Direction.
Locate all lines with the word "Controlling". Copy them.
········
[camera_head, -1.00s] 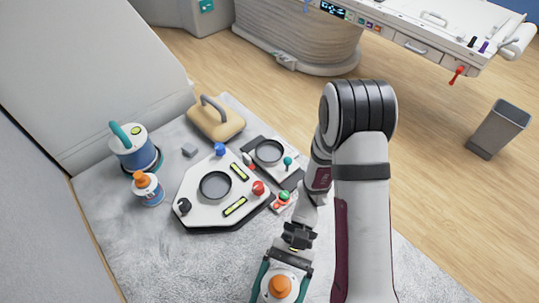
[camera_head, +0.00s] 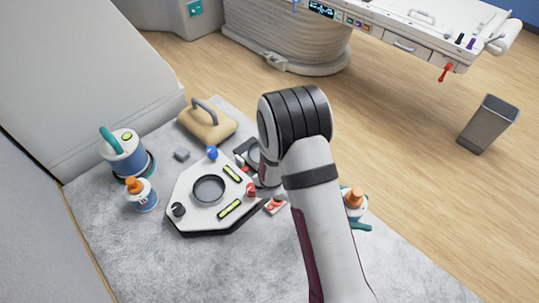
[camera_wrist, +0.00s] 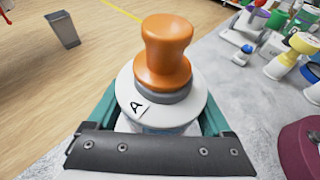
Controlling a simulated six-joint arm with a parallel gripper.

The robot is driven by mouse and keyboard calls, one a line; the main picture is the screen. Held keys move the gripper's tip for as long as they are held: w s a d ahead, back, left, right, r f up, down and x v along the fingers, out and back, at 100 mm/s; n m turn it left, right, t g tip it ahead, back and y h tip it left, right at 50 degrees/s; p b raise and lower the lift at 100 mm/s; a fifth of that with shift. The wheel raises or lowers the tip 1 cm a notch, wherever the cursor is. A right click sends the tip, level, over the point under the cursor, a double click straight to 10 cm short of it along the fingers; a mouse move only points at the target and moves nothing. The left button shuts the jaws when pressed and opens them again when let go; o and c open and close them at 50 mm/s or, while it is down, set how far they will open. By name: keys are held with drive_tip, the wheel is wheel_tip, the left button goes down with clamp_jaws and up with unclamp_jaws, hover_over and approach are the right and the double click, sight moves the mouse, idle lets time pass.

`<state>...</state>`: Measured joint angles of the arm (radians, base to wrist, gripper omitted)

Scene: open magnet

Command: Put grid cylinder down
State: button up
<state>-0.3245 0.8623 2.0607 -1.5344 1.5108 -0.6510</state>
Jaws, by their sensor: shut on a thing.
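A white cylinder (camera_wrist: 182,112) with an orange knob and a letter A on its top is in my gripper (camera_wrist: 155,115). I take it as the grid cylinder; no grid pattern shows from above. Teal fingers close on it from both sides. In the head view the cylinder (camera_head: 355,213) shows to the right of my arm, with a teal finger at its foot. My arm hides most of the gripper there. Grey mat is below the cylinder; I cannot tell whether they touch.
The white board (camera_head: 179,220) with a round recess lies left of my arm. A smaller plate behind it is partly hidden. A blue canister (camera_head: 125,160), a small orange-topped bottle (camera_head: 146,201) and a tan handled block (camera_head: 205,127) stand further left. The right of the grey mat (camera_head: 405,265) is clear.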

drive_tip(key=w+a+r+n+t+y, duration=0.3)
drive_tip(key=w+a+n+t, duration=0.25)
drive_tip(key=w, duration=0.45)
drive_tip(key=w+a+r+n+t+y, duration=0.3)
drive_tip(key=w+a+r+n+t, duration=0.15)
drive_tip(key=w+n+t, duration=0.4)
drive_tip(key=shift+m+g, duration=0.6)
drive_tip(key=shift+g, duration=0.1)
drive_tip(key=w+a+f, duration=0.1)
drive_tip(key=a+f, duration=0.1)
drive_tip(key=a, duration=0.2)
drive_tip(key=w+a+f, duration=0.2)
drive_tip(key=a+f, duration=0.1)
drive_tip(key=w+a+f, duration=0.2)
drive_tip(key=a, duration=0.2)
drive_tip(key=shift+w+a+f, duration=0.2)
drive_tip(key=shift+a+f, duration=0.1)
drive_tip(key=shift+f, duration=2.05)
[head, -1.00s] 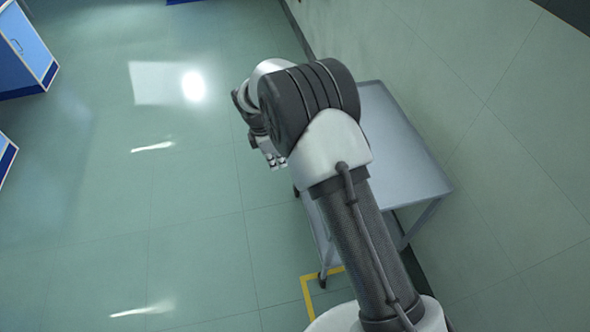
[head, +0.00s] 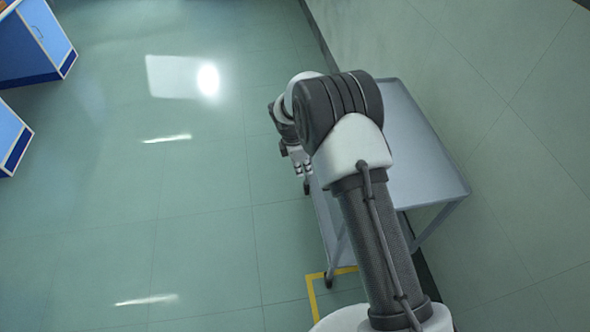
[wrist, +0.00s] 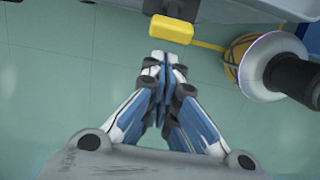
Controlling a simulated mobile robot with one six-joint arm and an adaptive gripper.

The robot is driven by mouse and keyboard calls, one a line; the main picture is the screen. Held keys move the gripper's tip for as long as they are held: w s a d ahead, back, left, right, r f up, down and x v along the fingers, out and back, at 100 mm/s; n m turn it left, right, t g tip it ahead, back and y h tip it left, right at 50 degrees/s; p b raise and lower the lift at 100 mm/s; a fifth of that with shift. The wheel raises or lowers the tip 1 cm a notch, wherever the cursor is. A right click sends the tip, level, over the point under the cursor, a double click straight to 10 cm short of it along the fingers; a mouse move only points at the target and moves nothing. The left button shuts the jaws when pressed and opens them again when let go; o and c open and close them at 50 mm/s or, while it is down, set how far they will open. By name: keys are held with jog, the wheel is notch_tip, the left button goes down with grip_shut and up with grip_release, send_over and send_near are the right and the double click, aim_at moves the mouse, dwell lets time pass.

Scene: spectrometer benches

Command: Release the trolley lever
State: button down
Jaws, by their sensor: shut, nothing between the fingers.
········
Answer to this exercise.
Controlling a simulated six-joint arm with a parallel gripper.
Controlling a simulated mobile robot with one six-joint arm and an adaptive gripper.

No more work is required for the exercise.